El respeto no aparece en la nómina de bondades que el discurso oficial le atribuye al nuevo paradigma de seguridad ciudadana puesto en marcha el 19 de diciembre de 2008 en el Estado de Río de Janeiro, con la pacificación de la favela Santa Marta. Se recupera un territorio y junto con él, se recupera la seguridad, se recupera la libre circulación, se recupera la confianza en la policía. “Las Unidades de Policía Pacificadora (UPP) en Río de Janeiro no son estrictamente un programa de policía comunitaria, sino de recuperación de territorio. Tienen elementos comunitarios las UPP, pero no son centrales. El foco es la conquista o reconquista de espacios urbanos dominados por el crimen organizado en torno al narcotráfico o las milicias, por medio de las fuerzas policiales y otros órganos públicos”, dice Renato Lima, sociólogo doctorado en la Universidad de San Pablo y secretario general del Fórum Brasileiro de Segurança Pública.

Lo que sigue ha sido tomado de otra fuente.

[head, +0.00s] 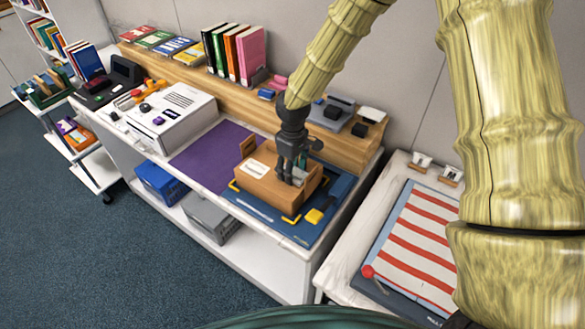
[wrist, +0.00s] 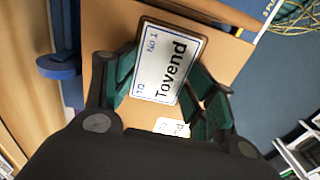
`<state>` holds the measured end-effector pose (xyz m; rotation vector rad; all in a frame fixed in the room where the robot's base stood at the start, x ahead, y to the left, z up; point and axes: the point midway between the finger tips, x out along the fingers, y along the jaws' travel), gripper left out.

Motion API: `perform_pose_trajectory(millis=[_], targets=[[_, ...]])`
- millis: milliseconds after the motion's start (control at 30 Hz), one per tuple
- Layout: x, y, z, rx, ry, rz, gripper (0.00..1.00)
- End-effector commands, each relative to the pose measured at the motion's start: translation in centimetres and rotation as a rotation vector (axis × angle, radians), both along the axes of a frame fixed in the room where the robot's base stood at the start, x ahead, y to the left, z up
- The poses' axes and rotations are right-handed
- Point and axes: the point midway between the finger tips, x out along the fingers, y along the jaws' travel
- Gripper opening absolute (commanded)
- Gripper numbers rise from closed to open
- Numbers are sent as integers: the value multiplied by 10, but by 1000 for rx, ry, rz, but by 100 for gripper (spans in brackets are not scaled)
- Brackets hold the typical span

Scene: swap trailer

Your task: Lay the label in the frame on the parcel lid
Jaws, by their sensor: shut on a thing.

La pacificación consiste en recuperar los morros tomados por las facciones del narcotráfico o las milicias paramilitares, desterritorializándolas. Se hace por etapas: primero, el Batallón de Operaciones Especiales (Bope) rodea la zona y bloquea las salidas. Las primeras ocupaciones fueron marcadas por “ventanas de operaciones”: crímenes o ataques resonantes que propiciaban la incursión de los grupos de choque. Después, el protocolo se afinó y la entrada fue anunciada públicamente por las autoridades unos días antes. El efecto es doble, y también polémico: permite que los peces más gordos huyan, pero también reduce prácticamente a cero el riesgo para los habitantes de que la llegada de los grupos de elite provoque enfrentamientos armados. Los tanques -llamados caveiraos, famosos desde la película Tropa de elite– abren la marcha, seguidos por máquinas removedoras que sacan los autos y grandes piedras atravesados en las calles por los traficantes. La reconquista es literal: al llegar, lo primero que hace la policía es plantar una bandera de Brasil. Los grupos de choque avanzan limpiando los puntos calientes. Hay algunas detenciones, y se decomisan armas y drogas de los aguantaderos. El Bope se queda entre uno y dos meses, según el diagrama del operativo, que varía en cada favela. También fluctúan los policías de las Unidades Pacificadoras. “Llega la UPP, consigue una casa, arma su sede central. Luego se hace el traspaso con un acto al que van el gobernador y sus funcionarios. Ahí empieza la segunda etapa del trabajo”, dice Cristina Tardaguila, periodista del diario O Globo que lleva meses investigando su impacto. La desterritorialización les produce a los narcos un golpe muy duro: fuera de su feudo les resulta muy difícil organizarse. “Eso nos lleva a pensar que nuestros criminales no están organizados. Son unos tipos de pantalón corto y chancletas. Vale: viven en una casa, con cincuenta mujeres, un oasis, pero no tienen cabeza. Sólo mandan en sus equis metros cuadrados”, agrega la periodista.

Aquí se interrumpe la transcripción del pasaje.